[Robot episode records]
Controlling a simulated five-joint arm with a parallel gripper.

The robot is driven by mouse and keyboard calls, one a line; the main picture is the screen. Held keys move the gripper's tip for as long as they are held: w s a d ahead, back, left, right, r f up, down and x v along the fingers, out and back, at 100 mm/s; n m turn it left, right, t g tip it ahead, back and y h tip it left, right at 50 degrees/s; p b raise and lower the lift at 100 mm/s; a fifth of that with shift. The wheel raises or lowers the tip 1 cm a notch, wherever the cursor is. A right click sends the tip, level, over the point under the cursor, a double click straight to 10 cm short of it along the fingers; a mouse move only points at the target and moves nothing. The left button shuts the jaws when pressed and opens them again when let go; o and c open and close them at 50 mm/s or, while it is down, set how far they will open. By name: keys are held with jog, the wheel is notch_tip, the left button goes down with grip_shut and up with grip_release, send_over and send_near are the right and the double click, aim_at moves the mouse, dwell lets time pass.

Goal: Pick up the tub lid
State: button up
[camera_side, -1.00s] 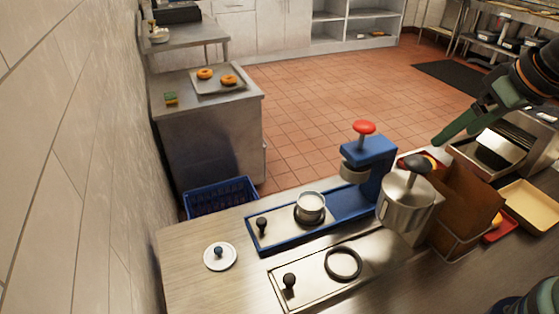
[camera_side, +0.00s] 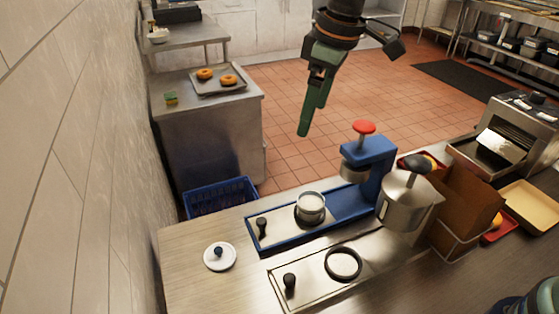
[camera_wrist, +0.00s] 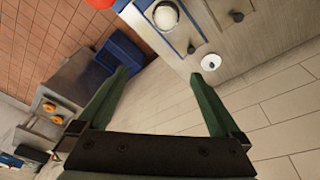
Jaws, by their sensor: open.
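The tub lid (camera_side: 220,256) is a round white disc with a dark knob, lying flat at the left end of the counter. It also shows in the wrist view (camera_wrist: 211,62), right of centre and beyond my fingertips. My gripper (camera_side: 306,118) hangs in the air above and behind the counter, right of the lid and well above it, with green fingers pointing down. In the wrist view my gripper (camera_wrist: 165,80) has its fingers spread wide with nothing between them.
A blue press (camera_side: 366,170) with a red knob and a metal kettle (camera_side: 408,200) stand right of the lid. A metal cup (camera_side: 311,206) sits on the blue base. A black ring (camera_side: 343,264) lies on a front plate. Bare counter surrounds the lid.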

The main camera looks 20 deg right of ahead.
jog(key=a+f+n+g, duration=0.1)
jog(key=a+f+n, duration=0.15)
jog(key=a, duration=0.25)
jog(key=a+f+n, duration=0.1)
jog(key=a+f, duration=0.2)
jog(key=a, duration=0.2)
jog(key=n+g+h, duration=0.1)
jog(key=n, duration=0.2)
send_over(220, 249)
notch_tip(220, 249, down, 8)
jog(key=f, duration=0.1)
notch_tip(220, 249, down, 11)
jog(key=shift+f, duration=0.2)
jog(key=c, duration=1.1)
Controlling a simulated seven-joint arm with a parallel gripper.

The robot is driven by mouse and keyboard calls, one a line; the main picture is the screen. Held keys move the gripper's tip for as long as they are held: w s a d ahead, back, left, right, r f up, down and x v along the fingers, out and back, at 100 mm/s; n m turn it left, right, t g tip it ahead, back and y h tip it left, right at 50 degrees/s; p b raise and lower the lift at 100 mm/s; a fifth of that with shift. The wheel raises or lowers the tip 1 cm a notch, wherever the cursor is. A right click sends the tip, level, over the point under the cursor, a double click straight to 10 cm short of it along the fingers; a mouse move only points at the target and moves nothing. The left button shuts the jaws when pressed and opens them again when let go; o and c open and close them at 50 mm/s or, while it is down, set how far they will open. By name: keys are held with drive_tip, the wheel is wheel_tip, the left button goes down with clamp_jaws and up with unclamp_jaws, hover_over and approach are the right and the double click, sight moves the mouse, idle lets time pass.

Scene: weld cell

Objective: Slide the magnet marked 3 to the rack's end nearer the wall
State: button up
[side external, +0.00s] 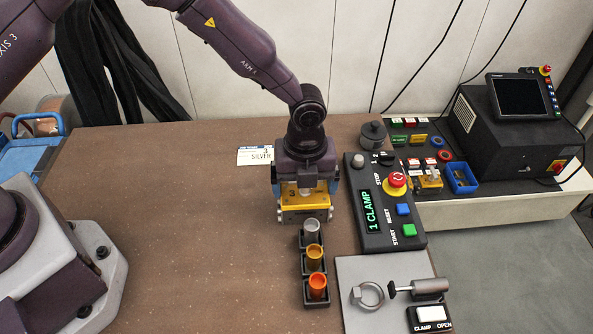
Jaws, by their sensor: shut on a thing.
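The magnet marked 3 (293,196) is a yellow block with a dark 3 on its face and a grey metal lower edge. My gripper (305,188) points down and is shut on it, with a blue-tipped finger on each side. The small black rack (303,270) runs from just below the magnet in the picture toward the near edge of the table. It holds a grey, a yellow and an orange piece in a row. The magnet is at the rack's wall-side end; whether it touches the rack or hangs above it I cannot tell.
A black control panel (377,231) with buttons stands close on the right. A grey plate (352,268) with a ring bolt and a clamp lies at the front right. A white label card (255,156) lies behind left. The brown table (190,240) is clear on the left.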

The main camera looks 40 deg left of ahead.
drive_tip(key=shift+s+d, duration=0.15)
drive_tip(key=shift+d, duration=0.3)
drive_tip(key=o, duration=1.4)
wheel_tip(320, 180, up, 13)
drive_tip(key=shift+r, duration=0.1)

> To be done: Copy nothing but the lines above from the one with "Goal: Pick up the tub lid" to the one with "[camera_wrist, +0.00s]", inclusive, word for word. Leave every picture out.

> Correct output:
Goal: Pick up the tub lid
State: button up
[camera_side, -1.00s] 
[camera_side, +0.00s] 
[camera_wrist, +0.00s] 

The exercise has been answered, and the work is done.